En su libro Breaking News usted se refiere al creador de Wikileaks, Julian Assange, fuente de una de sus grandes controversias periodísticas, como alguien “que era de otro planeta”. ¿Qué percepción tiene hoy de ese personaje? Es una figura un tanto confusa. Su mundo es el de Internet. Ha sido capaz de hacer cosas que nadie a lo largo de la historia había podido hacer. Ha sido fuente, editor, activista, periodista, polemista, emprendedor, hombre de negocios. La gente no se aclara con él. Dice de él que no es periodista, pero luego resulta que sí lo es, parte de lo que hizo era periodístico, pero no se limita a eso. En ocasiones es la fuente, pero también es el que publica. La ley no sabe cómo ocuparse de él, la opinión pública no sabe dónde ubicarlo. No es un hombre que caiga muy bien. Es un personaje muy complejo.

¿Se arrepiente de alguna cosa que haya hecho como director en ese campo, por ejemplo, en haber confiado en alguien como Assange? En absoluto. En el siglo XXI tenemos esas figuras. Cómo llamarlas: figuras díscolas que tienen la capacidad de publicar ingentes cantidades de datos. ¿Qué es preferible, que vayan y suelten todo eso en Internet o que pasen por un periódico responsable que diga “no vamos a publicar el 98%, pero sí vamos a dar el 2% que creemos que es de interés público”? Pienso que estábamos haciendo algo de interés público. Hicimos lo que hacen los periodistas.

Usted dice que el periodismo es defendible en último término en tanto que es un bien público. La mejor versión del periodismo, desde luego.

Pero ¿cómo medimos ese bien público en este tiempo en que, según el pensador Michael Sandel, “el mercado y los valores de mercado gobiernan nuestras vidas como nunca antes lo habían hecho”?Hoy en día en muchas de las sociedades de Occidente no sabemos valorar los bienes públicos. Por ejemplo, la sanidad pública es algo que valoramos, pero no le dedicamos recursos suficientes. Lo mismo vale para la educación, la policía o el Ejército. En este país hemos tenido todos esos servicios, pero cada vez se cuestiona más si la financiación y la gestión deben ser públicas o privadas. ¿Seremos capaces de asignarles los fondos que necesitan? De modo similar se nos presenta el argumento de que la sociedad necesita hechos, gente que atestigüe, pero quizá eso deje de ser un negocio. Y llegamos a la pregunta de Sandel, la de si necesitamos cosas que no son negocio aunque el mercado las pueda proveer. Y tienes a gente de la derecha que dice que si nadie puede proveer esas cosas, si no hay mercado, entonces no deberían existir. Incluso creo que algunos de los periodistas de la derecha que decían esto, ahora que va desapareciendo el mercado, piensan que a lo mejor sí necesitamos algún tipo de apoyo para el periodismo.

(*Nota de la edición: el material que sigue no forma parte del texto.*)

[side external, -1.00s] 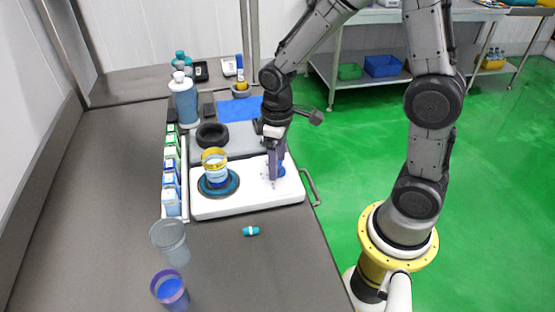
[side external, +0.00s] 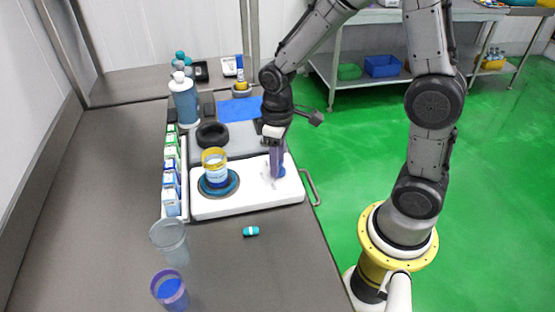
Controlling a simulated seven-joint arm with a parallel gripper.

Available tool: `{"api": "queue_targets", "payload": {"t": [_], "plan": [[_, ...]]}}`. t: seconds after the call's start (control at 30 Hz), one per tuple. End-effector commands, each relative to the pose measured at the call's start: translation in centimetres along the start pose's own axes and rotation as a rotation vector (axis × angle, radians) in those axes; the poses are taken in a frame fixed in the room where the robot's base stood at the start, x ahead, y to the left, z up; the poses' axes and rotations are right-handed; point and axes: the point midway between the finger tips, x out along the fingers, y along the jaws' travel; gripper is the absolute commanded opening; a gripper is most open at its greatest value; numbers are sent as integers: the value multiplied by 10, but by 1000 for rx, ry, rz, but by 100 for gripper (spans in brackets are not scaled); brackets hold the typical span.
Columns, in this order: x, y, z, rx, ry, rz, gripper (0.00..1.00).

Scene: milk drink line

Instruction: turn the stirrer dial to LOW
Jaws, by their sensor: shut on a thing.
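The stirrer (side external: 240,206) is a white flat unit on the grey bench. A yellow-rimmed cup (side external: 215,168) stands on its round blue and dark plate (side external: 233,190) at the left. The blue dial (side external: 281,171) is at the right end of the unit, partly hidden by my gripper. My gripper (side external: 277,174) points down at the dial, shut on it. The dial's marks and its setting are too small to read.
Several small cartons (side external: 171,180) stand in a row left of the stirrer. A clear cup (side external: 170,242), a purple-rimmed cup (side external: 170,290) and a small teal item (side external: 251,231) are in front. A black ring (side external: 212,135) and a blue mat (side external: 239,108) lie behind.

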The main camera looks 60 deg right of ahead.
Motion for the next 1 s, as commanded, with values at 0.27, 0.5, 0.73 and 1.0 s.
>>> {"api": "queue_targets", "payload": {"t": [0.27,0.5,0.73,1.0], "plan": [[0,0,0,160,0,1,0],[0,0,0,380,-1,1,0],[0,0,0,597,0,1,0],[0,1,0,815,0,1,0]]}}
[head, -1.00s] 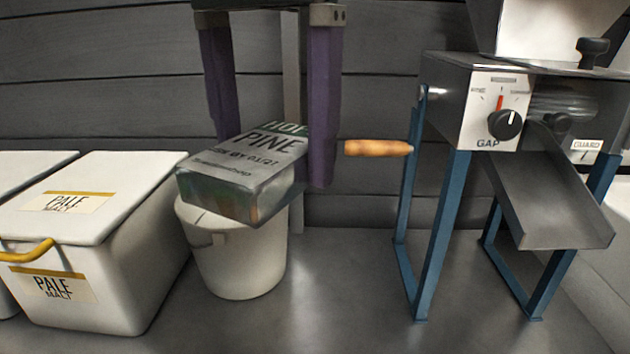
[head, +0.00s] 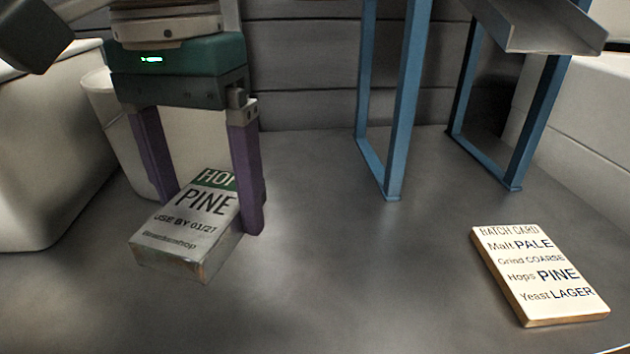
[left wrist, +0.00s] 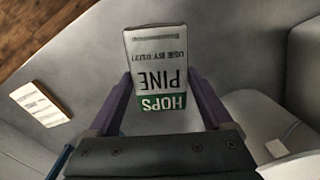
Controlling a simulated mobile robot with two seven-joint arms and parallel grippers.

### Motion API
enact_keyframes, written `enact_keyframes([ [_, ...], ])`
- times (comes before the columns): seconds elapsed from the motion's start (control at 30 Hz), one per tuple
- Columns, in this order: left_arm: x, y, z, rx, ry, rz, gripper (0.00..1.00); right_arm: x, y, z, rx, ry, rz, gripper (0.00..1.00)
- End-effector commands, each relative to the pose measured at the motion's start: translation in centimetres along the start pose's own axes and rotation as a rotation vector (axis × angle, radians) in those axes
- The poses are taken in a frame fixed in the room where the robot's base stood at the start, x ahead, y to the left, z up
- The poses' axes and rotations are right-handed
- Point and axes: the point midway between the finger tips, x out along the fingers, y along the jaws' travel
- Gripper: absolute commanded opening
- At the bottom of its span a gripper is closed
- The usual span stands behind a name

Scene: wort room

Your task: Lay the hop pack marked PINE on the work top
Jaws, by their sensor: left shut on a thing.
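The hop pack marked PINE (head: 192,222) is a silver-grey box with a green HOPS band and a USE BY 01/27 line. My left gripper (head: 208,212) has its purple fingers on either side of the pack and is shut on it. The pack lies label up, low over the grey work top (head: 320,270); I cannot tell whether it touches. In the left wrist view the pack (left wrist: 157,68) sits between the fingers over the work top. My right gripper is not in view.
A batch card (head: 538,275) lies at the right. The mill's blue legs (head: 405,110) stand behind. A white bucket (head: 110,120) and a white bin (head: 40,160) stand at the left. The middle of the work top is clear.

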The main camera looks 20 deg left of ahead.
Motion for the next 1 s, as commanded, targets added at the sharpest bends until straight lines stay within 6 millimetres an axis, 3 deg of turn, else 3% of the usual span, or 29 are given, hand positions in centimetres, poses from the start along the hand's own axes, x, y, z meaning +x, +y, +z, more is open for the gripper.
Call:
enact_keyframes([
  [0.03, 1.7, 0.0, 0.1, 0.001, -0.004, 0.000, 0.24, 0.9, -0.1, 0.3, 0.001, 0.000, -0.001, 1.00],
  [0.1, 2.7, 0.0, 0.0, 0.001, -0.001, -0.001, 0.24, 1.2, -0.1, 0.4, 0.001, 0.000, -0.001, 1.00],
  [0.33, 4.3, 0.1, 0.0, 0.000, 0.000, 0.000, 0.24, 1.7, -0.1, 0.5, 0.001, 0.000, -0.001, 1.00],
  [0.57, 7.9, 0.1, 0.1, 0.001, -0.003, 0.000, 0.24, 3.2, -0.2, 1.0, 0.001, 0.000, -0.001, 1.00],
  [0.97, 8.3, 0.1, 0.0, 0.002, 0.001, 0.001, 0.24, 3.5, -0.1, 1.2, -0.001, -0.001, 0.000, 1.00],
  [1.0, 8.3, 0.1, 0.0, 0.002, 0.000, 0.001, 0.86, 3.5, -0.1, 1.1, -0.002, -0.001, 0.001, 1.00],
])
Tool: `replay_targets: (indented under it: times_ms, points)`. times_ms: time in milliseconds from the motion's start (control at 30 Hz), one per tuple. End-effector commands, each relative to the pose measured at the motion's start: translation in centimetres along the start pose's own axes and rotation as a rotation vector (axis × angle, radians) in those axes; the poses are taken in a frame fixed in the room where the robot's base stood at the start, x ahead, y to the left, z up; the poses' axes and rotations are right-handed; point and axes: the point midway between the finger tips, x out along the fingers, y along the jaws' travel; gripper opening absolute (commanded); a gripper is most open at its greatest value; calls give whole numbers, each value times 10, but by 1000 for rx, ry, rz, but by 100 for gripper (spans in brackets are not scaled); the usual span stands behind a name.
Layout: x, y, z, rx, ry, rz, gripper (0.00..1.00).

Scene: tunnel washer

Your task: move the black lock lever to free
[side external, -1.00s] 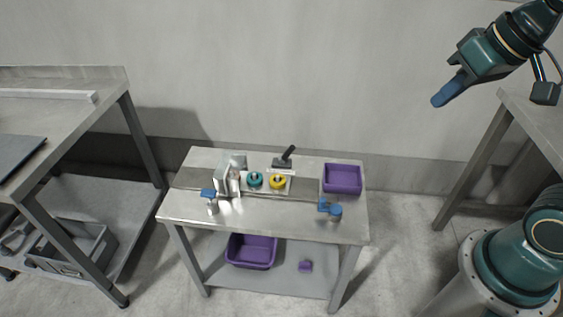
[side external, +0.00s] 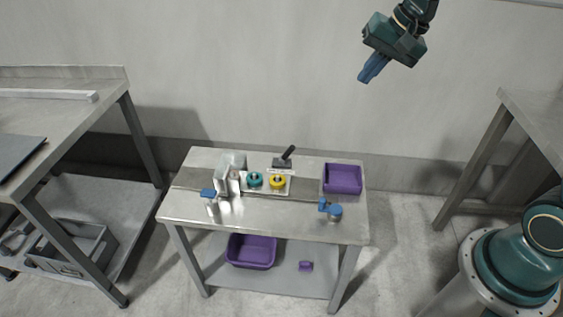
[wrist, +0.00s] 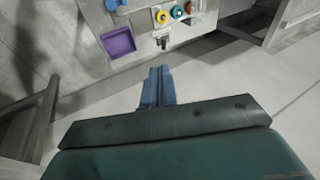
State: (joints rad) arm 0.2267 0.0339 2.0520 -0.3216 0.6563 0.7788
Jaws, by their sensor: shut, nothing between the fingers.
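The black lock lever (side external: 288,153) stands at the back of the steel table in the side view, tilted up to the right from its dark base. In the wrist view a small black part (wrist: 162,42) shows below the yellow knob, probably the lever. My gripper (side external: 366,79) is shut and empty, high in the air, above and to the right of the lever and well apart from it. Its blue fingers (wrist: 158,72) lie together in the wrist view.
A yellow knob (side external: 278,182) and a teal knob (side external: 255,180) sit in front of the lever. A purple bin (side external: 342,179) stands to its right. A grey bracket (side external: 226,176) and blue fittings (side external: 331,210) are also on the table. The air between is clear.

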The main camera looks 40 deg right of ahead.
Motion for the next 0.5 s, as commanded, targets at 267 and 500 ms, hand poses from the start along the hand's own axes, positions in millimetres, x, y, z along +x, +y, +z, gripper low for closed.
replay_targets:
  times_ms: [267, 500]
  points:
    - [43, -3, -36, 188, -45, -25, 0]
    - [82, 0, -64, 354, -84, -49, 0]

Desde este lugar plácido de ahora, ¿no tiene alguna vez ganas de llamar a The Guardian para sugerirles otro modo de hacer periodismo? No he tenido ese impulso. Para mí ese es el gran alivio. Sigo muy interesado en el periodismo, qué es y a dónde se dirige; pero el alivio es no tener que pensar en qué publicamos o si hicimos bien o mal este reportaje.

¿Y cómo cree que será el futuro? ¿Qué cosas durarán en este oficio que usted ama? Personalmente, soy de la opinión de que la sociedad siempre necesitará periodistas. No hace falta formarse durante siete años antes de empezar. Pero es más difícil de lo que mucha gente cree. Los mejores periodistas están capacitados para trabajar rápidamente, con precisión, abarcando temas de modo exhaustivo. En la sociedad vemos lo que supone vivir en un mundo de caos informativo, nos rodea, y está derivando en una especie de política populista que afecta a gente con poca capacidad de atención o incapaz de discernir una fuente buena de una mala. Se levanta uno y dice: “Esto es lo que siento”. La emoción está superando a la razón en el mundo. Los políticos que tienen éxito son los que saben apelar a las emociones. Donald Trump es un fenómeno en este aspecto. Ya no hay eso conocido como hechosMis hechos son mejores que tus hechos. No te creas sus hechos… Es muy bueno cuando se trata de jugar con las emociones de la gente. Es un genio en eso. Y lo mismo está pasando en Europa, en el Reino Unido. Tenemos que plantearnos si queremos un mundo de hechos para contrarrestar el mundo basado en las emociones, que es un mundo peligroso. Y si deseamos un mundo de hechos, necesitaremos periodistas.